When is it OK to take a risk to pursue your dream?
My whole life I wanted to be a mommy, I had 2 miscarriages before I gave birth to Jaliyah. She is everything to me, she is sleeping on me right now as I type this and I wouldn't have it any other way! While trying to balance being a first time mommy, I am also going to college to pursue a Business degree. The other dream I've had my entire life is to own my own business.
I got laid off from my job at a dealership about a year before Jaliyah was born so I planned on going back to work after she was about 3 months old. She is now a little over 2 months old so that time is approaching. HOWEVER, last week I had an idea for a company and I so badly want to pursue it and see where it takes me. This is what I've wanted to do for so long and I finally have an idea that could work!
But...there's always a but. Jaliyah's daddy works and makes OK money, but I don't think it's enough for me to be a stay at home mom much longer.
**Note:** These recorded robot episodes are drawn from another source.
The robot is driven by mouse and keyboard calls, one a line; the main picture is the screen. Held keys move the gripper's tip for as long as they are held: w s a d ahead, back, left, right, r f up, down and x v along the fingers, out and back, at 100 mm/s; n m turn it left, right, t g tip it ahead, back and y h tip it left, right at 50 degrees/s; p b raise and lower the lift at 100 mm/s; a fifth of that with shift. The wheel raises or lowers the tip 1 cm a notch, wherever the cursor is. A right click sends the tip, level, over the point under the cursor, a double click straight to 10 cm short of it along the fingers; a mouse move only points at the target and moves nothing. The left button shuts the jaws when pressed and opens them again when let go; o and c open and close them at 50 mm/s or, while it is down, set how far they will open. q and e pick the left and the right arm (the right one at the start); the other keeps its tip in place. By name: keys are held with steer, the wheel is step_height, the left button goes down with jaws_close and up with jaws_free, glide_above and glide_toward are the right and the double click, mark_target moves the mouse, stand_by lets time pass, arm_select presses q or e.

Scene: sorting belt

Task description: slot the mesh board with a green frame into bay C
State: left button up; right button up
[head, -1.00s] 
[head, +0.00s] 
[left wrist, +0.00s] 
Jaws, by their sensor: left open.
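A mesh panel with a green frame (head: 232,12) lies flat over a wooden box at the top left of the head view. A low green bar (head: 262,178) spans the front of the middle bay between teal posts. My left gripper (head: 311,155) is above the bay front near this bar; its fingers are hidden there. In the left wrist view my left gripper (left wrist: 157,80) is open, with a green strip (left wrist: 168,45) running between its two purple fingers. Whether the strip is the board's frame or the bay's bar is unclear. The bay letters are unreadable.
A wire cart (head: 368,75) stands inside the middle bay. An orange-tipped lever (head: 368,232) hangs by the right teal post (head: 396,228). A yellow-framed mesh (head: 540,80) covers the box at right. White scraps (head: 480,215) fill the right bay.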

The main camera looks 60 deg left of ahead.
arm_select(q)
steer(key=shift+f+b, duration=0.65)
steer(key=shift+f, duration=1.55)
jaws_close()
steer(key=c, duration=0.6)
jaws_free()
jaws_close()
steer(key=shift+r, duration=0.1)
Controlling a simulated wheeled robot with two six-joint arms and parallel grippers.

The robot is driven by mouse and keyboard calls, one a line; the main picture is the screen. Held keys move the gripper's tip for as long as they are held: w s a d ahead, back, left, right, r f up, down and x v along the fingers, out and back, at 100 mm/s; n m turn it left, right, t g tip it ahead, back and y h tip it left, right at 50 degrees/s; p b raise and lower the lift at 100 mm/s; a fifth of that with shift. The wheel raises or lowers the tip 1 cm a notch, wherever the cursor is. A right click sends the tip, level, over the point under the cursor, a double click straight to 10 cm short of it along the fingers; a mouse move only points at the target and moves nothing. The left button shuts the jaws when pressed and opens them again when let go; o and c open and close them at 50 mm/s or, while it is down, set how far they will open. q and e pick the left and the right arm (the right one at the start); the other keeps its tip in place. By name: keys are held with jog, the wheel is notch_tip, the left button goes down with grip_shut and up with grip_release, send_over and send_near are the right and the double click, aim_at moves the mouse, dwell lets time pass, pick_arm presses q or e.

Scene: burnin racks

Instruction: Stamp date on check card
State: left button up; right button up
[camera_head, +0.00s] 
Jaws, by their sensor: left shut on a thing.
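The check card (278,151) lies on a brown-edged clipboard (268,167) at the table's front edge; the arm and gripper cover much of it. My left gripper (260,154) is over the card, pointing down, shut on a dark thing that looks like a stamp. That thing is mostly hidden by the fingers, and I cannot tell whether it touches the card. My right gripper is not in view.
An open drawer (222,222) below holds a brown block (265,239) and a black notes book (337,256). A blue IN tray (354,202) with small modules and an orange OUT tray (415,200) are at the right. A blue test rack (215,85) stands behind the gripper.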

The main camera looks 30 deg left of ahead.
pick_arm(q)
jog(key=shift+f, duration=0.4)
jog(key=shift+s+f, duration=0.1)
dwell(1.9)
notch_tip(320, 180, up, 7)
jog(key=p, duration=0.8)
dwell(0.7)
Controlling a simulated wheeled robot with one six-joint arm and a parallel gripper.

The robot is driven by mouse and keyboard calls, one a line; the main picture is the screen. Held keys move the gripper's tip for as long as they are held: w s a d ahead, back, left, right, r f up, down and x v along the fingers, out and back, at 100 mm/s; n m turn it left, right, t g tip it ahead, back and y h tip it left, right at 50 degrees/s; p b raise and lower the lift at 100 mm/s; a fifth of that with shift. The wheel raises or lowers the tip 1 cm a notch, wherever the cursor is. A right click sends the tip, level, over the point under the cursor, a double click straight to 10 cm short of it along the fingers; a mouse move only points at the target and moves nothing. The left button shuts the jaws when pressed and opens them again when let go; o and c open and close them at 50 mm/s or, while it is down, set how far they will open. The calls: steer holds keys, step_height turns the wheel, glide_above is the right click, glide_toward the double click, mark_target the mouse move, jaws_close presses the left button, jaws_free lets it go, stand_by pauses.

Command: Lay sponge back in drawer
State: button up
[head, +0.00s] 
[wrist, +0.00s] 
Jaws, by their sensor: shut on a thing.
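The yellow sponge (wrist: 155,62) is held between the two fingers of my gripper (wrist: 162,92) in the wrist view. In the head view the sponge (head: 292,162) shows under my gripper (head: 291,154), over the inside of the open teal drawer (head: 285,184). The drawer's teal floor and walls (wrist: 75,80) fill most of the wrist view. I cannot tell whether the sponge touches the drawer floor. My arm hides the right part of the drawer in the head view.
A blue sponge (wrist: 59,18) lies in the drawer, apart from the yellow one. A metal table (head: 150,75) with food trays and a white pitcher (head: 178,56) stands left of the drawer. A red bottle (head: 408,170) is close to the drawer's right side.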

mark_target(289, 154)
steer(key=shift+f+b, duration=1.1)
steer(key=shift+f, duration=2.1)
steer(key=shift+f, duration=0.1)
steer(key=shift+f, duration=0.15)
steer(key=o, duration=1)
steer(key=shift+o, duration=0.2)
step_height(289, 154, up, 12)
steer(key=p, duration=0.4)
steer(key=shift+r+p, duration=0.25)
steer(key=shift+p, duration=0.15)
Originally, that was the plan anyways - for me to go back to work - and I really didn't have a problem with it. But now, I have this idea and I feel so torn.
I just don't know if it's worth the risk of the business possibly failing, and end up going back to work anyways. It's frustrating beyond belief..I want to be there for Jaliyah's first word, first step, first everything but maybe it's just not feasible right now?
Anyways..I'm excited for the thunderstorms that are on their way! It'll be Jaliyah's first!